** START Extracted information **

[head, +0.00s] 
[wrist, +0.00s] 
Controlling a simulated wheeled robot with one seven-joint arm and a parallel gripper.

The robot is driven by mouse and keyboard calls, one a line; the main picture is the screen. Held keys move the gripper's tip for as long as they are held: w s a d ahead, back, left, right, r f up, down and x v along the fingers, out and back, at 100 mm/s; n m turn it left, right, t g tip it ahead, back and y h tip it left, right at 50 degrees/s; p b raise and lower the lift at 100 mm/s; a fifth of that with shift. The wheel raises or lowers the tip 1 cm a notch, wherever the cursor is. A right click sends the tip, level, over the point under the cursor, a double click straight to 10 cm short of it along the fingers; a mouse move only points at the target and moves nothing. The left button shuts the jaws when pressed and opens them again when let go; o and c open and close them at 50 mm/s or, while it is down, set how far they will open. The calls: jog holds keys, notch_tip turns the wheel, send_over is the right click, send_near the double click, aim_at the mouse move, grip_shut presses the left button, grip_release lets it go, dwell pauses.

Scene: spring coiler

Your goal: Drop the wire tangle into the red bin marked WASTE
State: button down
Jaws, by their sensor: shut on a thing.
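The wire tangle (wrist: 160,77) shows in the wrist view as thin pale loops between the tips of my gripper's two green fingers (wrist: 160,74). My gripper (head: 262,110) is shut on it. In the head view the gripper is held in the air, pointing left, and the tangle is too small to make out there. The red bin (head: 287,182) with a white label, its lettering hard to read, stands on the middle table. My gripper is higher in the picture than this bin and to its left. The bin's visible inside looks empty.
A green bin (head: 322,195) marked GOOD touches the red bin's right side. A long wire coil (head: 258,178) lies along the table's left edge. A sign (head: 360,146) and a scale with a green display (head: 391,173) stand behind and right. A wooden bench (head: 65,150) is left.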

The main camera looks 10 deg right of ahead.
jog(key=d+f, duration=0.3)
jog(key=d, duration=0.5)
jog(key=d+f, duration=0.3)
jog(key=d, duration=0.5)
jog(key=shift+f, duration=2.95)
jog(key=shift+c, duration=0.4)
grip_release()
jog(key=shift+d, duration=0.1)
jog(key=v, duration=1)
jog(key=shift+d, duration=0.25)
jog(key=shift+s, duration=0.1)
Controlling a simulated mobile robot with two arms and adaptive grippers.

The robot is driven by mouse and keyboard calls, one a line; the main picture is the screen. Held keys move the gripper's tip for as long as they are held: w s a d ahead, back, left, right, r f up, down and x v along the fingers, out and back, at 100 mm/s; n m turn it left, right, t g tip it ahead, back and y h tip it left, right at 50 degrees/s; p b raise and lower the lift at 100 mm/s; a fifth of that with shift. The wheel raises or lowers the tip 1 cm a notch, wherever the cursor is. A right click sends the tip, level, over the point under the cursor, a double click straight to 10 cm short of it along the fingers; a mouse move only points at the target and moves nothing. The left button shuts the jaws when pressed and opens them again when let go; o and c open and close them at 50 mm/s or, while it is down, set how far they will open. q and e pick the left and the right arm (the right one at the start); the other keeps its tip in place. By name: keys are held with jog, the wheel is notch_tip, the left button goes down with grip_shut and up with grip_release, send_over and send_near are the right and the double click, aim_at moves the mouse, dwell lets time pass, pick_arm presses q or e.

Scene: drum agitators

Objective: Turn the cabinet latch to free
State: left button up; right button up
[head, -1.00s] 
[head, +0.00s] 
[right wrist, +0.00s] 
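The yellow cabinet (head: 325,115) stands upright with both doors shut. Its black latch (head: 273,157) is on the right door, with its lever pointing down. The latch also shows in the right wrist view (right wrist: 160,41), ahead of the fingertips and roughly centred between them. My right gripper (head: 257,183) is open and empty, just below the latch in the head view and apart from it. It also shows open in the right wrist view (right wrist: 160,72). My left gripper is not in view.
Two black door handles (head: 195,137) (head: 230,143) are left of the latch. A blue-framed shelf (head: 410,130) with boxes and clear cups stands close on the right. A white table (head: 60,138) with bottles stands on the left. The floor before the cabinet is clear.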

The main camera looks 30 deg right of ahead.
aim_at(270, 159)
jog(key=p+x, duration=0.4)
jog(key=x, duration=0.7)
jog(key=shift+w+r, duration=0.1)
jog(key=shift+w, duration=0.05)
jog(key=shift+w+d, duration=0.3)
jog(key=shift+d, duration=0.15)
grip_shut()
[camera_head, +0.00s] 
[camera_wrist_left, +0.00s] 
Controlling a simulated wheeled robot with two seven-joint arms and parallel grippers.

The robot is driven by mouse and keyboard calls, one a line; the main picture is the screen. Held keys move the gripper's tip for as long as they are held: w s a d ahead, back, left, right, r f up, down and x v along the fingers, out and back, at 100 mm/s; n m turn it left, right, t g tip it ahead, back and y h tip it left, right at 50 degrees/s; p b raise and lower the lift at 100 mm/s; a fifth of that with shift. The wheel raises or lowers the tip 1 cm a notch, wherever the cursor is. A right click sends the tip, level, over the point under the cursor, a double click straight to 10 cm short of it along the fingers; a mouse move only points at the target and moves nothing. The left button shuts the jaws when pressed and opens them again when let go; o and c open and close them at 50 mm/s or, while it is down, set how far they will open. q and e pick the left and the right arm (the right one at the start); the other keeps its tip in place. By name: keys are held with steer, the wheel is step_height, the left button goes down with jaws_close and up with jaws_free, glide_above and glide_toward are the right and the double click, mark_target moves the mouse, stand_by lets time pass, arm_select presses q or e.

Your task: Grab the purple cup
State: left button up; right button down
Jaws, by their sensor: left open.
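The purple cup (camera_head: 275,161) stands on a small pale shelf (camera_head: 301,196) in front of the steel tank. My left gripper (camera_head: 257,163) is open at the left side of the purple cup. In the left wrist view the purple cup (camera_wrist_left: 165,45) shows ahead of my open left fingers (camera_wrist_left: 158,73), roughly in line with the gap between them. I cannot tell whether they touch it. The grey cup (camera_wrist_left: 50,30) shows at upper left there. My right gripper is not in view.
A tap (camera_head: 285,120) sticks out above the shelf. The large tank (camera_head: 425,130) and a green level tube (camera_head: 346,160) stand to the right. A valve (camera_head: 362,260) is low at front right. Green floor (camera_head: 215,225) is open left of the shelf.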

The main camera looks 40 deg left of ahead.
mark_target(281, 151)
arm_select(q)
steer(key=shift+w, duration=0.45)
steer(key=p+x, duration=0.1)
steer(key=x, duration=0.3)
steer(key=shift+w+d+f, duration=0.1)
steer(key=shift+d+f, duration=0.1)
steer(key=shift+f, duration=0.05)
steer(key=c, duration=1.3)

** END Extracted information **

Given exercise = Write out every line of the preceding listing that contains "arms".

Task answer =
Controlling a simulated mobile robot with two arms and adaptive grippers.
Controlling a simulated wheeled robot with two seven-joint arms and parallel grippers.

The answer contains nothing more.